Cannot convert "[2]" to int. Keeping type as str.

(cc @haileyajohnson)

zoj613 commented 1 year ago

Need to prioritize this given that TDS 5 is now the stable release and Unidata production servers are now using it.

For instance, today running this:

from siphon.catalog import TDSCatalog
cat = TDSCatalog('https://thredds.ucar.edu/thredds/catalog/grib/NCEP/RAP/CONUS_13km/catalog.xml')
ds = cat.latest
ncss = ds.subset()

gives:

Cannot convert "[337]" to int. Keeping type as str.
Cannot convert "[451]" to int. Keeping type as str.
Cannot convert "[]" to int. Keeping type as str.
Cannot convert "[22]" to int. Keeping type as str.
Cannot convert "[1]" to int. Keeping type as str.
Cannot convert "[1]" to int. Keeping type as str.
Cannot convert "[1]" to int. Keeping type as str.
Cannot convert "[6]" to int. Keeping type as str.
Cannot convert "[21]" to int. Keeping type as str.
Cannot convert "[1]" to int. Keeping type as str.
Cannot convert "[1]" to int. Keeping type as str.
Cannot convert "[1]" to int. Keeping type as str.
Cannot convert "[37]" to int. Keeping type as str.
Cannot convert "[2]" to int. Keeping type as str.

(cc @haileyajohnson)

IM glad im not the only one who is getting this and it is causing my unit tests to fail because the resulting lat/lon coordinates are strings and strings cant be compared to int/float values. Is there a way around this unexpected behaviour?

dopplershift commented 1 year ago

I'm sure it's a minor parsing problems with dataset.xml. In your unit tests you're examining the parsed dataset.xml?

I'm unlikely to get to this in the short term. Depending on your urgency, you may want to consider submitting a pull request fixing it.

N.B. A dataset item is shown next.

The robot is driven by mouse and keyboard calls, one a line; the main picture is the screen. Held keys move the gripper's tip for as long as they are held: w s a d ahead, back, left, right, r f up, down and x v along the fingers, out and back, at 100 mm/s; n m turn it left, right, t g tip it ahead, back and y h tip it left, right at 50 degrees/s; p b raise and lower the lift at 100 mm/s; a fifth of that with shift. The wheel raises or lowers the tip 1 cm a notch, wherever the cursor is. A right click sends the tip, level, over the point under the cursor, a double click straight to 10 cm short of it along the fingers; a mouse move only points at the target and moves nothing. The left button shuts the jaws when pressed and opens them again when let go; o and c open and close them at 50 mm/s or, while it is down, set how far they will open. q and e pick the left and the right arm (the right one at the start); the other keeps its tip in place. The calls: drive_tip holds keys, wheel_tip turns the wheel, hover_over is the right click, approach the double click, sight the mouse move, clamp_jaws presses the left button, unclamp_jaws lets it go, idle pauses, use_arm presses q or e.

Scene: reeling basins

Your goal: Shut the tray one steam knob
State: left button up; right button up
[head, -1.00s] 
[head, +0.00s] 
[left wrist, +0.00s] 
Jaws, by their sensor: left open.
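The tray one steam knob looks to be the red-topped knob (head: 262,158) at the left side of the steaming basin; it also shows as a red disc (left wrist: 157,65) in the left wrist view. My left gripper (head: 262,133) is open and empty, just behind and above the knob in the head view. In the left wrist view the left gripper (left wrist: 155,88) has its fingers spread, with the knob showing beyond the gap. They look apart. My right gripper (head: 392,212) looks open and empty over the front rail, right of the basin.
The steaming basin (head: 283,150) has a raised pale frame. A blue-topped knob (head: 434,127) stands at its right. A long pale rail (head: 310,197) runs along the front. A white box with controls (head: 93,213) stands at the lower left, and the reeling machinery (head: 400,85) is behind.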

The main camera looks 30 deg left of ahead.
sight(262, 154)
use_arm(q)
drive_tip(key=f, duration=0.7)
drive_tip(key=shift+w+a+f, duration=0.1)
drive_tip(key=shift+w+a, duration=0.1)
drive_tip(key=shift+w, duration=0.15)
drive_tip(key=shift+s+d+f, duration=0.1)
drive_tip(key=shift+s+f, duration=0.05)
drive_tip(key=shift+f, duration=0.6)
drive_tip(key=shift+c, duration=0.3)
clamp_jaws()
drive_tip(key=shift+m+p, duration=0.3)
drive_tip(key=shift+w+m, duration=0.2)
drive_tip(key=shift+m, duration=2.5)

JimiC commented 1 year ago

The problem occurs because the shape attribute is represented as a stringified array (i.e. '[451]'). The root cause starts in https://github.com/Unidata/siphon/blob/198cbb4327fed92386d6df49ff9a2843ed5ee5a2/src/siphon/ncss_dataset.py#L340

Example: `

` from https://thredds.ucar.edu/thredds/ncss/grid/grib/NCEP/GFS/Global_0p25deg/Best/dataset.xml

P.S. A nice improvement at this line would be to parse the type attribute of axis to determine the value type, like typed_vals = self._types.handle_typed_values(axis['shape'], 'shape', axis['type']). You may also want to use a fallback in case axis['type'] does not exist.

Then on https://github.com/Unidata/siphon/blob/198cbb4327fed92386d6df49ff9a2843ed5ee5a2/src/siphon/ncss_dataset.py#L78 and https://github.com/Unidata/siphon/blob/198cbb4327fed92386d6df49ff9a2843ed5ee5a2/src/siphon/ncss_dataset.py#L83 the re.split fails producing the warning message.

If replaced with re.split("[ ,]", re.sub(r"^\[|\]$", "", val)) problem is solved.

Because I'm not familiar with the code-base, I won't attempt a PR since the maintainers may have a better idea how to tackle this issue.

I'm just pointing out were it fails.